In this example, instead of the dresser sending location information to a drawer only after computing information from the other drawers, the dresser checks with the drawers first. It asks each drawer for its own belief of its location, then, for accuracy, weights that belief against information from the other drawers. It converges on a accurate understanding of a scene through iterations just as the push approach.

To directly compare their new approach with previous approaches, they tested it on a simple 2D scene of a circle with four rectangular arms hidden among a pattern of similar circles and rectangles. The new approach could do in 10 minutes what took today’s techniques more than an hour and a half.

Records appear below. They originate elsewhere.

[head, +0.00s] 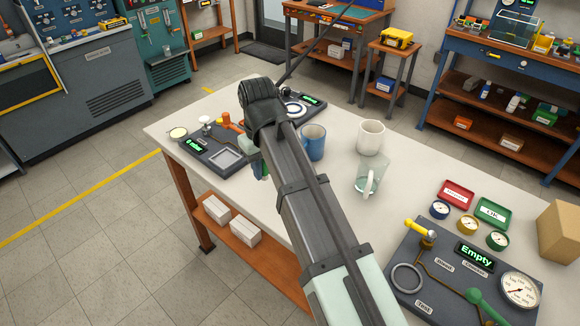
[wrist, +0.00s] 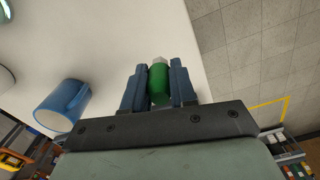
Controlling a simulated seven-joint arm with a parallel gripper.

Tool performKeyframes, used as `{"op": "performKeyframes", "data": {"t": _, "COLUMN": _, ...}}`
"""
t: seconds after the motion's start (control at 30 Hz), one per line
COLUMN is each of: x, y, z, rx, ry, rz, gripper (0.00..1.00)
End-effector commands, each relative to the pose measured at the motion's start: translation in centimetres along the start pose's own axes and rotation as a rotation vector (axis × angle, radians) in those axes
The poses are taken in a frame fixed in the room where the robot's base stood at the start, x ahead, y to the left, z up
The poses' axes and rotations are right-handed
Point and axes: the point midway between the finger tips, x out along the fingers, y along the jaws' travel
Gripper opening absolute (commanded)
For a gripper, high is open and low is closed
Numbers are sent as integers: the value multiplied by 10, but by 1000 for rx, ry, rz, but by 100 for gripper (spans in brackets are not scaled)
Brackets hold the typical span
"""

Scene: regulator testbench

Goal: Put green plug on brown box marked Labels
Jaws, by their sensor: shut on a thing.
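The green plug (wrist: 159,86) is between the two blue fingers of my gripper (wrist: 158,70) in the wrist view, with a pale tip showing beyond them. My gripper is shut on it, over or near the table edge, with floor to the right. In the head view my arm hides most of the gripper, near the left part of the white table. A plain brown box (head: 562,232) stands at the table's right end, partly cut off by the picture edge. No marking on it can be read from here.
A blue mug (head: 313,142) stands beside my arm and also shows in the wrist view (wrist: 62,105). A white mug (head: 371,136), a glass mug (head: 369,175), small gauges, red (head: 456,194) and green (head: 493,213) trays and an "Empty" panel (head: 410,243) lie toward the box.

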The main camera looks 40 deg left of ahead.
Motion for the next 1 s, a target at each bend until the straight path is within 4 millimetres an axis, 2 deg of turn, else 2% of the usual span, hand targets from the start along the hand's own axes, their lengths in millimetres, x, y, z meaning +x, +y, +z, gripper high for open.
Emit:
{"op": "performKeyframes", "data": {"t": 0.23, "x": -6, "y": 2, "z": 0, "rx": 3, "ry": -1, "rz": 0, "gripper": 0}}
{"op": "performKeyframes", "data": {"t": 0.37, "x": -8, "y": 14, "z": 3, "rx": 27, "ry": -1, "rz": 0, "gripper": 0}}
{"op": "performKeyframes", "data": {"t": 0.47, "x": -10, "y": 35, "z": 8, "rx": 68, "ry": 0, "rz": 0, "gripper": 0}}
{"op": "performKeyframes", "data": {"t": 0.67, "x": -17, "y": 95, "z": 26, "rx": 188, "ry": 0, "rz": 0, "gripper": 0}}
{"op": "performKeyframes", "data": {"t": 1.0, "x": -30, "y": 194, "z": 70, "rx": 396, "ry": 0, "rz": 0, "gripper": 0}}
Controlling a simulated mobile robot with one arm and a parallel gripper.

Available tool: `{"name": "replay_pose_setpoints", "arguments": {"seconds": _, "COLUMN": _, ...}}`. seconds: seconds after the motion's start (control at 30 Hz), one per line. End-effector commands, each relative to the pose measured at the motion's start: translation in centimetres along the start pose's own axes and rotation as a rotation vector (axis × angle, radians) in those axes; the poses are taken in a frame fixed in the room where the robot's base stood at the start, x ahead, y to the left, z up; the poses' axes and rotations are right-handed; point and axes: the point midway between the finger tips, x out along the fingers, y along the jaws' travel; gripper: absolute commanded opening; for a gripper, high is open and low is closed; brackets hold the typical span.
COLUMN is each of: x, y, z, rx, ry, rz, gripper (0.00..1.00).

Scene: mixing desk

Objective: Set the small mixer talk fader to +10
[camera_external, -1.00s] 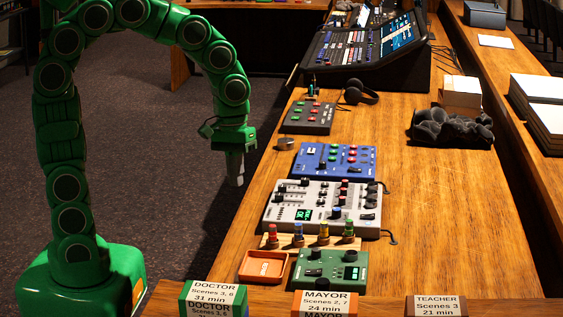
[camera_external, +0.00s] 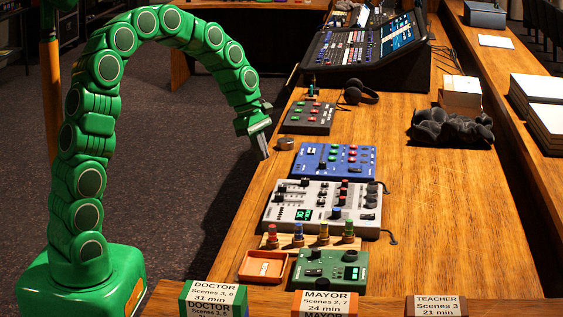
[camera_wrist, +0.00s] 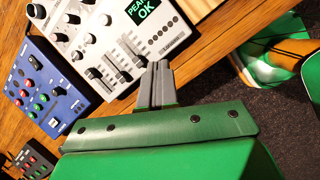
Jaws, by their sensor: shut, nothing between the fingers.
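The small mixer is probably the white-grey unit (camera_external: 300,208) on the desk, with knobs, slider faders and a green display. It also shows in the wrist view (camera_wrist: 165,50), where the display reads "PEAK OK". Several dark fader caps (camera_wrist: 94,73) sit along its near part in that view. I cannot read which fader is the talk one. My gripper (camera_external: 264,156) is shut and empty, above the desk's left edge, beyond the white mixer and apart from it. In the wrist view my gripper's fingers (camera_wrist: 158,68) overlap the near edge of the mixer in the picture.
A blue unit (camera_external: 333,160) stands behind the white mixer, and a dark button box (camera_external: 308,118) beyond it. A small round metal knob (camera_external: 286,144) lies near the desk edge. An orange tray (camera_external: 263,266) and a green box (camera_external: 330,270) are in front.

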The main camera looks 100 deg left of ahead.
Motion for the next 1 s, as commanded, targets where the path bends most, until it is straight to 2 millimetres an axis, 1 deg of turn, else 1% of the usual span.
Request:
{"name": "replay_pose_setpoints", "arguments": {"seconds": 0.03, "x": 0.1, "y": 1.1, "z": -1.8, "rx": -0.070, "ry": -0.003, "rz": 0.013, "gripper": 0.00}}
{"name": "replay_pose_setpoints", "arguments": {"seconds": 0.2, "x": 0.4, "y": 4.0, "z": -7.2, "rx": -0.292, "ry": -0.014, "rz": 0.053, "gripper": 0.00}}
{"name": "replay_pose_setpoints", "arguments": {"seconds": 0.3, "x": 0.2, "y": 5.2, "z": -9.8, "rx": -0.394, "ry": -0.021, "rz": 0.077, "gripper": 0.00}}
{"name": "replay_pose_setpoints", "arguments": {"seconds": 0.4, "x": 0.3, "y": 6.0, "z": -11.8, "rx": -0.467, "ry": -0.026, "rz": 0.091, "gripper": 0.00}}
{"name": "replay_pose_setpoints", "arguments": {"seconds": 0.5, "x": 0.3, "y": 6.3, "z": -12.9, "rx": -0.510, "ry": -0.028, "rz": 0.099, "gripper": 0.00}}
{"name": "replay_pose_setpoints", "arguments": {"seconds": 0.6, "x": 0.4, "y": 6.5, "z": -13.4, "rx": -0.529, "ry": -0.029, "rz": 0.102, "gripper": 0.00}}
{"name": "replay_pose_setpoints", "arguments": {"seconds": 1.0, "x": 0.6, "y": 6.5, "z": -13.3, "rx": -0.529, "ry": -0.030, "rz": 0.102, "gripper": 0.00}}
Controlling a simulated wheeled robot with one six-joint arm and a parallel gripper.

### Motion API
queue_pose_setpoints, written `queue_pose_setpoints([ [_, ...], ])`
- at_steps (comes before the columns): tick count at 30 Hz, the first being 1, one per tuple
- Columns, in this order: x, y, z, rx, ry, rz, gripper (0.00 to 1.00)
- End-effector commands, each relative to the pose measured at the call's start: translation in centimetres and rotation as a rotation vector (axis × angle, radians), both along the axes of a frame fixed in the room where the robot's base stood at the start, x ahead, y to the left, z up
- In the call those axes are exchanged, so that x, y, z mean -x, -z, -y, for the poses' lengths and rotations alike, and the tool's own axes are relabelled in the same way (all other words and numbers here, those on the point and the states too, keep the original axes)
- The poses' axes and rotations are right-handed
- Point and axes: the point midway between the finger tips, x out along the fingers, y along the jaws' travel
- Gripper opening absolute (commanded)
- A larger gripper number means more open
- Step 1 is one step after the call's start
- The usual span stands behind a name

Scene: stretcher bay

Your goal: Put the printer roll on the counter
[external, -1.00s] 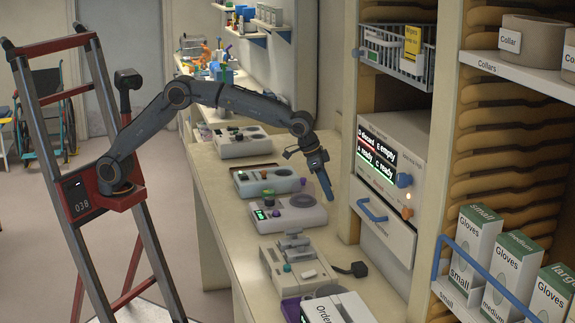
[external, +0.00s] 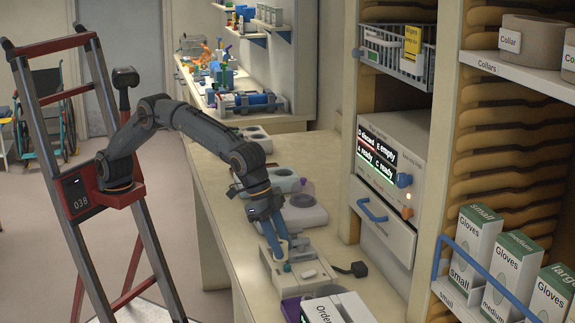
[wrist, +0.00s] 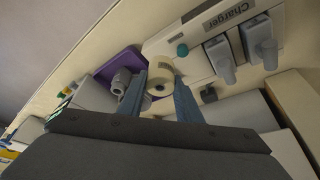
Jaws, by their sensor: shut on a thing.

Specifically, the previous approaches required over 20 minutes of processing time per iteration to pass messages, while the team’s new method took fewer than two minutes, and as the number of beliefs or particles increased, this improvement becomes exponentially faster. In these trials, it took five iterations with their new algorithm to achieve less than a 3.5-inch average error in location estimate of the drawers and dresser, or less than 8-inch average error in location estimate when the dresser is partly obscured by a blanket. This is on par with previous approaches, and varies depending on an object’s size, numbers of parts, and how much is visible to sensors. Most important, the accuracy increases enough for successful manipulation of objects by a robot through continuing iterations.

“This is just the start of what we can do with belief propagation in robot perception,” Desingh said. “We want to scale our work up to multiple objects and tracking them during action execution, and even if the robot is not currently looking at an object. Then, the robot can use this ability to continually observe the world for goal-oriented manipulation, and successfully complete tasks.”

Additional authors on the paper include Shiyang Lu, Robotics, and Anthony Opipari, Computer Science and Engineering.

The research was supported by NSF award IIS-1638047.